Au contraire des oiseaux qui, parfois, arrêtent de voler, le législateur, lui, ne s’interrompt jamais. Et quand il ne légifère pas au niveau national sur les péripéties de déchéance, il peut le faire au niveau européen sur le diamètre des mortadelles ou sur les vestes, les blousons et les pantalons de moto.
Eh oui, tout peut être normé, tout se norme, tout peut et doit entrer dans les cases précises que l’une ou l’autre loi définira avec la précision millimétrique que seul le législateur peut atteindre. Tout, y compris les EPI. Les équipements de protection individuelle (EPI), ce sont des vêtements ou accessoires destinés à protéger leur utilisateur des risques d’une activité dangereuse (loisir ou professionnelle, pas de différence), depuis le parachutisme jusqu’à la moto, en passant par la charpenterie ou la politique ou que sais-je encore.
Bien évidemment, cette étiquette ne peut être posée qu’une fois que l’équipement a répondu à une batterie de tests fixés par la fameuse norme.
Or, jusqu’au vote du 20 janvier dernier au Parlement Européen, seuls les gants et les bottes de moto devaient être certifiés pour être commercialisés. Les casques, de leur côté, répondaient à un règlement spécifique (ECE 22-05). Quant aux vestes et autres blousons, la France impose aux fabricants qu’ils respectent la directive de 1989, pendant que les fabricants étrangers peuvent s’en dispenser.
On le comprend : la situation était particulièrement confuse. Et surtout, abominablement déloyale pour les fabricants français d’équipements de moto, obligés de respecter une norme dont leurs concurrents étrangers pouvaient jusqu’alors s’affranchir.
Heureusement, le parlement européen vient d’agir en ajoutant l’article 1.3.4 au chapitre VIII de la directive : « Les vêtements de protection comprenant des protecteurs amovibles constituent un EPI (…) ». De fait, moyennant la date d’entrée en application et la transposition de cet article dans les législations de chaque État membre, les équipementiers français ne seront plus défavorisés par rapport aux étrangers qui devront à leur tour subir les mêmes contraintes normatives.Youpi.
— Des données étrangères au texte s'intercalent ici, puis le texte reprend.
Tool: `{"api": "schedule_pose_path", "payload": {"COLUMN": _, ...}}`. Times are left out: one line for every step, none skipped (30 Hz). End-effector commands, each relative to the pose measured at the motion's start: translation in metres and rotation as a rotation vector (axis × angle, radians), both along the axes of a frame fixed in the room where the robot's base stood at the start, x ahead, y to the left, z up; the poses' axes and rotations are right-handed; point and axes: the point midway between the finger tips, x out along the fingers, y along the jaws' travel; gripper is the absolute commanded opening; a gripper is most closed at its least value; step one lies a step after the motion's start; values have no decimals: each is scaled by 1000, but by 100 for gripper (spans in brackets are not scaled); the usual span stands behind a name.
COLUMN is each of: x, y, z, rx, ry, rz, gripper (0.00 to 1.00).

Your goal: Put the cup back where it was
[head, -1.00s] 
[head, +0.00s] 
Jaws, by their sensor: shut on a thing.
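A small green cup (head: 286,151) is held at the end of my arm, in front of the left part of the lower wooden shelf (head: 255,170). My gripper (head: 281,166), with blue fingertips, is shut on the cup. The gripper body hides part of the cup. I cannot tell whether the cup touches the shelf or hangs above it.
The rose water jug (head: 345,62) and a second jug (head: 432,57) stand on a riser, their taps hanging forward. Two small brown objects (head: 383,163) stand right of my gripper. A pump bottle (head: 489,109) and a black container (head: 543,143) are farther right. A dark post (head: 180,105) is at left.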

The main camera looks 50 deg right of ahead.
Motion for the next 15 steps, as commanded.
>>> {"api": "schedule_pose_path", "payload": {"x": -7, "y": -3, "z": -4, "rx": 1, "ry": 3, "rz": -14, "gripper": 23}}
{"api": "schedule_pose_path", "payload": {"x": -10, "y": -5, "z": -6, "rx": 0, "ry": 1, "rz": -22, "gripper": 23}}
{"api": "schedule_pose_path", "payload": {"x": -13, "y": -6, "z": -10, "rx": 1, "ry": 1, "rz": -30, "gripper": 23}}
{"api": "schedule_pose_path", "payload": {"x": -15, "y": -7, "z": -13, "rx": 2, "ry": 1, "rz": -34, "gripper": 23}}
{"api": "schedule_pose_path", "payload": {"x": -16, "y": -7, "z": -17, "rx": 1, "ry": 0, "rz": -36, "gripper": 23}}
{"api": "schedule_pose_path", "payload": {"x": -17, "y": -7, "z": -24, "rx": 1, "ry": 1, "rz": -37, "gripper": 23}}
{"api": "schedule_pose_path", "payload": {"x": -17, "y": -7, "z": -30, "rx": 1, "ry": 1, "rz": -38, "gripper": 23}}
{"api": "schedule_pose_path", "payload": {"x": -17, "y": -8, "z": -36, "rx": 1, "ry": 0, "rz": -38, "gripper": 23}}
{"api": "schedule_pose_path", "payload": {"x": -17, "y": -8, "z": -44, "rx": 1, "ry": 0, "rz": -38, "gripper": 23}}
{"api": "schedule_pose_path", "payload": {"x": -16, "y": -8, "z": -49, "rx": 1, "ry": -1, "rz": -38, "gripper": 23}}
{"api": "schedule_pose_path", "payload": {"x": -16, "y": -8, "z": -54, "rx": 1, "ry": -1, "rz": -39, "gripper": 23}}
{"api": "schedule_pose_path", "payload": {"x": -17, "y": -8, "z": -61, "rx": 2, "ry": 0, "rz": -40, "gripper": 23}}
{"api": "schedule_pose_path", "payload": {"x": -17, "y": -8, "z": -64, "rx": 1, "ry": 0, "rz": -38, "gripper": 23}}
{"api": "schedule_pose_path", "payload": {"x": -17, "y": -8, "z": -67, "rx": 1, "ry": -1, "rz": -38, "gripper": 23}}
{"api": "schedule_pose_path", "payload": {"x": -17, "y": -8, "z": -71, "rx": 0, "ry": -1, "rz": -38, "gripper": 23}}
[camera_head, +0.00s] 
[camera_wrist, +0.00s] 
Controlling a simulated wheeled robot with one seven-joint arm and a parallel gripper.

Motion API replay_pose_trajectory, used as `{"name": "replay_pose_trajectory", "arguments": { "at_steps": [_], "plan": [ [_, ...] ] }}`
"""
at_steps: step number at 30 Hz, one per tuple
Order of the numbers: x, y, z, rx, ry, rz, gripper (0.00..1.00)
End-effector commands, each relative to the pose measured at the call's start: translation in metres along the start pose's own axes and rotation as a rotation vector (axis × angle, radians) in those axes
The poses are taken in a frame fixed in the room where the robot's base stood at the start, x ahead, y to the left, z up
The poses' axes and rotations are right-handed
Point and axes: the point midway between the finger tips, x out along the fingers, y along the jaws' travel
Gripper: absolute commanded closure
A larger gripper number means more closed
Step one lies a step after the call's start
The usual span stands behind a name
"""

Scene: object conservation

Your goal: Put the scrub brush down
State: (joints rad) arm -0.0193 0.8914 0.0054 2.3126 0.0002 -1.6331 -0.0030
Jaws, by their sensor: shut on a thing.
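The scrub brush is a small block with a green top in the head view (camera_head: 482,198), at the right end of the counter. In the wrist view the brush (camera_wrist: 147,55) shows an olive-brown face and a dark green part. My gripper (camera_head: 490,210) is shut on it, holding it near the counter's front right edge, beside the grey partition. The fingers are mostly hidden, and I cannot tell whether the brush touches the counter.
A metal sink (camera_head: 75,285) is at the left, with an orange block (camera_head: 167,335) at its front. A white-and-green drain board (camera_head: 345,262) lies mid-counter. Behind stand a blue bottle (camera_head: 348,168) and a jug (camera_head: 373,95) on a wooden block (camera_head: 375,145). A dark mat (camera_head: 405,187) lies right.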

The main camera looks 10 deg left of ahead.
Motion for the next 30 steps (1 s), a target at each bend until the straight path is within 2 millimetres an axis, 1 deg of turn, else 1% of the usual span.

Enfin, youpi, façon de parler.
Parce que si l’on fait preuve d’un peu de lucidité, on voit mal comment l’évolution de la situation améliore sensiblement les choses du point de vue de l’utilisateur de ces EPI, et on remarque surtout la dégradation de cette même situation du côté des fabricants. En fait, à bien y regarder, cette affaire est une nouvelle illustration de deux penchants bien français qui enfoncent toute la société dans un marasme paperassier inextricable.
Le premier, c’est l’insupportable habitude du Gold Plating. En substance, il s’agit de cette manie voire de cette compulsion maladive bien franco-française qui consiste, lorsqu’une directive est votée au niveau européen, à la transposer dans la législation française en accroissant chaque contrainte votée au niveau national, régional et local histoire de pouvoir dire, ensuite, que la qualité résultante des produits et services surpasse de très loin ce que la norme européenne recherche, nananère on est les meilleurs nananère.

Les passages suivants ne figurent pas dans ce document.